— Begin —
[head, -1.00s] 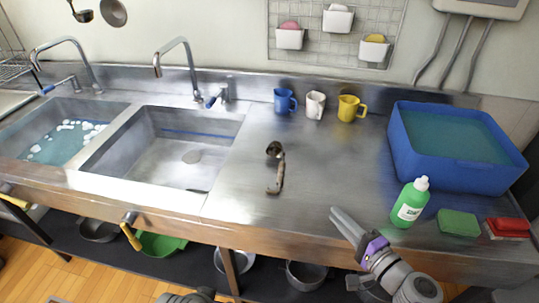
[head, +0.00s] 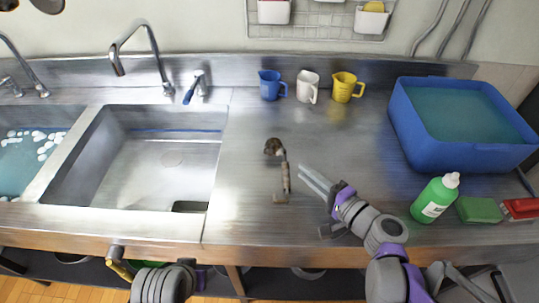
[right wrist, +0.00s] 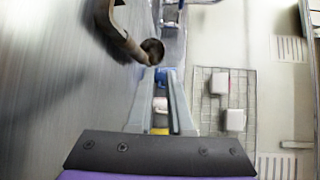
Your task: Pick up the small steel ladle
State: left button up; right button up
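The small steel ladle (head: 286,177) lies on the steel counter right of the empty sink, its dark round bowl toward the wall and its hooked handle end toward the front. In the right wrist view the ladle (right wrist: 125,38) shows at the upper left, ahead of the fingers and to their left. My right gripper (head: 308,175) is just right of the ladle's handle, apart from it. Its fingers (right wrist: 160,80) are open, with a gap between them and nothing held. My left gripper is out of view; only part of my left arm shows at the bottom.
Blue (head: 270,86), white (head: 307,87) and yellow (head: 344,88) mugs stand near the back wall. A blue water basin (head: 455,151) is at the right. A green bottle (head: 433,199), green sponge (head: 479,209) and red brush (head: 520,208) sit front right. The counter around the ladle is clear.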

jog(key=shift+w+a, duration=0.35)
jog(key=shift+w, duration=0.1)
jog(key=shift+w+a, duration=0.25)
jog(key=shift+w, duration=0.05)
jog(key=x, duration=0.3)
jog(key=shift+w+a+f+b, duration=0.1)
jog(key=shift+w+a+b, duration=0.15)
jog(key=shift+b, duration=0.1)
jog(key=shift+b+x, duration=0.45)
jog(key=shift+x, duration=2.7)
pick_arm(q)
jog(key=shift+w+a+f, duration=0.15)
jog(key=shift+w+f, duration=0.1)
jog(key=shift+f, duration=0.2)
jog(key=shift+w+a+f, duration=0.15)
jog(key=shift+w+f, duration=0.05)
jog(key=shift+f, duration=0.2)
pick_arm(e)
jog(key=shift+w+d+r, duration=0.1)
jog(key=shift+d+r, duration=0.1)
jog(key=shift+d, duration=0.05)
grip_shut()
— End —
The task
Your copy of the data should match it exactly, except that pictures are left out.

Exercise solution
[head, -1.00s] 
[head, +0.00s] 
[right wrist, +0.00s] 
Your task: Pick up the small steel ladle
State: left button up; right button up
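The small steel ladle (head: 286,177) lies on the steel counter right of the empty sink, its dark round bowl toward the wall and its hooked handle end toward the front. In the right wrist view the ladle (right wrist: 125,38) shows at the upper left, ahead of the fingers and to their left. My right gripper (head: 308,175) is just right of the ladle's handle, apart from it. Its fingers (right wrist: 160,80) are open, with a gap between them and nothing held. My left gripper is out of view; only part of my left arm shows at the bottom.
Blue (head: 270,86), white (head: 307,87) and yellow (head: 344,88) mugs stand near the back wall. A blue water basin (head: 455,151) is at the right. A green bottle (head: 433,199), green sponge (head: 479,209) and red brush (head: 520,208) sit front right. The counter around the ladle is clear.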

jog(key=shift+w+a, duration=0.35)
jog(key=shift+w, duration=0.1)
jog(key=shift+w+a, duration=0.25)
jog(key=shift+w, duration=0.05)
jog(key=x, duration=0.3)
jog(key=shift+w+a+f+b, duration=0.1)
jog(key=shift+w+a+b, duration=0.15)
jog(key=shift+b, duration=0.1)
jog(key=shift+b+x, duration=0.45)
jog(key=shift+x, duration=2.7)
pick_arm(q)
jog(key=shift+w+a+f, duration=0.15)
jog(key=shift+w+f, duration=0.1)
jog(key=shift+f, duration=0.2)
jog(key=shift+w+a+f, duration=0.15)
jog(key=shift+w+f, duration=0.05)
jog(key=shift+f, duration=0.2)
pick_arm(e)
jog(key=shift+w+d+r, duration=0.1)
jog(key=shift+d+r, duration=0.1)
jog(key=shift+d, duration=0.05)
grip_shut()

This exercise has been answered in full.